◆ Data in this exercise
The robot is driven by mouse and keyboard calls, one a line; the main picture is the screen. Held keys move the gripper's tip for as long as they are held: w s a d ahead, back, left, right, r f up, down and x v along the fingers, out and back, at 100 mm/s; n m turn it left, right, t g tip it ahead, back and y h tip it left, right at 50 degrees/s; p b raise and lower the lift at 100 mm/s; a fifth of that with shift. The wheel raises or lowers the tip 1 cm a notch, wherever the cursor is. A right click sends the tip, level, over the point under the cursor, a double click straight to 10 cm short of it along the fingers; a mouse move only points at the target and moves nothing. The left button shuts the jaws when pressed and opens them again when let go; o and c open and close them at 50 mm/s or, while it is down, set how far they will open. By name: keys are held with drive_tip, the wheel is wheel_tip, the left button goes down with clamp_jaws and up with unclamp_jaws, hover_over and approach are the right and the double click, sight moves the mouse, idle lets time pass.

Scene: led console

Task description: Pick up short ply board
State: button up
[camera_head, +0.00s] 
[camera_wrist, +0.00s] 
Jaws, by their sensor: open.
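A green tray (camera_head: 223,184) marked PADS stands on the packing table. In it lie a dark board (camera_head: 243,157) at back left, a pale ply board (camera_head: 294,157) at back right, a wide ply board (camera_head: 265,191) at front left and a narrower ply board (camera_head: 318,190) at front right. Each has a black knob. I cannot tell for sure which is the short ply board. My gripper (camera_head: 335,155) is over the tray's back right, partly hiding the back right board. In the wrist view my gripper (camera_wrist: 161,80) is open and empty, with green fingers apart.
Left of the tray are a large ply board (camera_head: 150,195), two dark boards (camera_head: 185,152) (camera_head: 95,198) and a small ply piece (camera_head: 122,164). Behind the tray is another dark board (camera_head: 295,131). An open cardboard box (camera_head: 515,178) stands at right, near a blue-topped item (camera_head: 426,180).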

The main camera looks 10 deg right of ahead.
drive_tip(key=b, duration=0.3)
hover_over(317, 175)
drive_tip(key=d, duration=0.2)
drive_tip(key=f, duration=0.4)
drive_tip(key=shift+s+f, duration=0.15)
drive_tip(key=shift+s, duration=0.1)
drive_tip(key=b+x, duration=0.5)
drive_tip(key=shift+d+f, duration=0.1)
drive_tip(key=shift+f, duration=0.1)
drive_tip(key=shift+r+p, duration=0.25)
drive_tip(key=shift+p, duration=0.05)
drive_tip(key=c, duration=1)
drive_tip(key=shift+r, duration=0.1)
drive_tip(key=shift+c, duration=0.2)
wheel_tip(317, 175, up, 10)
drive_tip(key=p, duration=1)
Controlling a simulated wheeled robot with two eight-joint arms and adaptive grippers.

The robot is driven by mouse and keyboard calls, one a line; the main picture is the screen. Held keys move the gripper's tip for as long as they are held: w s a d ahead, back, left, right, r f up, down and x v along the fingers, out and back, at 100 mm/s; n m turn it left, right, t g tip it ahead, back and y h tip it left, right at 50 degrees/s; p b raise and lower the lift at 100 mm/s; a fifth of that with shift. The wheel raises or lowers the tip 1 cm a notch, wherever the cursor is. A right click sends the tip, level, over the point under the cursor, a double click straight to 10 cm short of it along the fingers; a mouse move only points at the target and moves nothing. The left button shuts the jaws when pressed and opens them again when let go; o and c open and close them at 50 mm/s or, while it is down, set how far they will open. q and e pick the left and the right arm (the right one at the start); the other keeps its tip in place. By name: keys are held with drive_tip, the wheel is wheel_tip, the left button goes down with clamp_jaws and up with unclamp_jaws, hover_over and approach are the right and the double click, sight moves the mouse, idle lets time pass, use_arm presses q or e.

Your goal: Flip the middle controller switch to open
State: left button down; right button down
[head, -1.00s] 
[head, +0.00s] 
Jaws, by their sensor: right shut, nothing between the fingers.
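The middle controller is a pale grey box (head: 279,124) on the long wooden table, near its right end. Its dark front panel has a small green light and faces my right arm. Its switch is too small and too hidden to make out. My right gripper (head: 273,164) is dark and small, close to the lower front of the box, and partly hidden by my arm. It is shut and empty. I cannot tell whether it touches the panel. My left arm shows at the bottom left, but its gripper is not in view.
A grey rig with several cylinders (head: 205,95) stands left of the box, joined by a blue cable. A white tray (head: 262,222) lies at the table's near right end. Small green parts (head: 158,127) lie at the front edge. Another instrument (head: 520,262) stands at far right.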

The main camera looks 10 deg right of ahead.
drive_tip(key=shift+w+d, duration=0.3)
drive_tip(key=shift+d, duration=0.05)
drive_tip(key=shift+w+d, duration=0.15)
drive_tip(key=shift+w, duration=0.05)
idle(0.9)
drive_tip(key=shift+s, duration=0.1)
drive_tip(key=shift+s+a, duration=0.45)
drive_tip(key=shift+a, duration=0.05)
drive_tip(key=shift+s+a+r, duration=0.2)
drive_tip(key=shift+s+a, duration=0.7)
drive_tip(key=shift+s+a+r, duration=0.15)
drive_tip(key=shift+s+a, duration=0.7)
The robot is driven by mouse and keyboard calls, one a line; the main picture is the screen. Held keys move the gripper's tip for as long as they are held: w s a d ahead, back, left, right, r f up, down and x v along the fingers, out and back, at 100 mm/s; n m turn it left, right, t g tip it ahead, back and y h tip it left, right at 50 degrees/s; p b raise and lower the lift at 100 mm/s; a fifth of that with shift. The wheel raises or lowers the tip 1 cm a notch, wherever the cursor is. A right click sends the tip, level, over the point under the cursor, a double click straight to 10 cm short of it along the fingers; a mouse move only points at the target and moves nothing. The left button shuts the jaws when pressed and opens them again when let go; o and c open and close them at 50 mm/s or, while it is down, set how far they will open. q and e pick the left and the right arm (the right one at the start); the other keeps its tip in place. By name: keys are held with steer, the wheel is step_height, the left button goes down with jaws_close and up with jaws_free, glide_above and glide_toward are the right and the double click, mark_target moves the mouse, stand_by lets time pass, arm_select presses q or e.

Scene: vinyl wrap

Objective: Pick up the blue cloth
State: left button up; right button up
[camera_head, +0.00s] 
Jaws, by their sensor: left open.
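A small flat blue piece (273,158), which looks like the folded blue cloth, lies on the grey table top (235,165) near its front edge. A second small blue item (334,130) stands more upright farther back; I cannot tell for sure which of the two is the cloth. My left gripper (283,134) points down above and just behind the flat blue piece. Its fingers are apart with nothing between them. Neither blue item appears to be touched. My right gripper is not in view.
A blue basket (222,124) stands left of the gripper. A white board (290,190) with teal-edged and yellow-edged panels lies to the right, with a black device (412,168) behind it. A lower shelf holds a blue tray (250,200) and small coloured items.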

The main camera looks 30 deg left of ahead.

◆ Given instruction
Please extract exactly, and only, the lines from the line containing "Objective: Pick up the blue cloth" through the last line of the records.

◆ Response to the task
Objective: Pick up the blue cloth
State: left button up; right button up
[camera_head, +0.00s] 
Jaws, by their sensor: left open.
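A small flat blue piece (273,158), which looks like the folded blue cloth, lies on the grey table top (235,165) near its front edge. A second small blue item (334,130) stands more upright farther back; I cannot tell for sure which of the two is the cloth. My left gripper (283,134) points down above and just behind the flat blue piece. Its fingers are apart with nothing between them. Neither blue item appears to be touched. My right gripper is not in view.
A blue basket (222,124) stands left of the gripper. A white board (290,190) with teal-edged and yellow-edged panels lies to the right, with a black device (412,168) behind it. A lower shelf holds a blue tray (250,200) and small coloured items.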

The main camera looks 30 deg left of ahead.

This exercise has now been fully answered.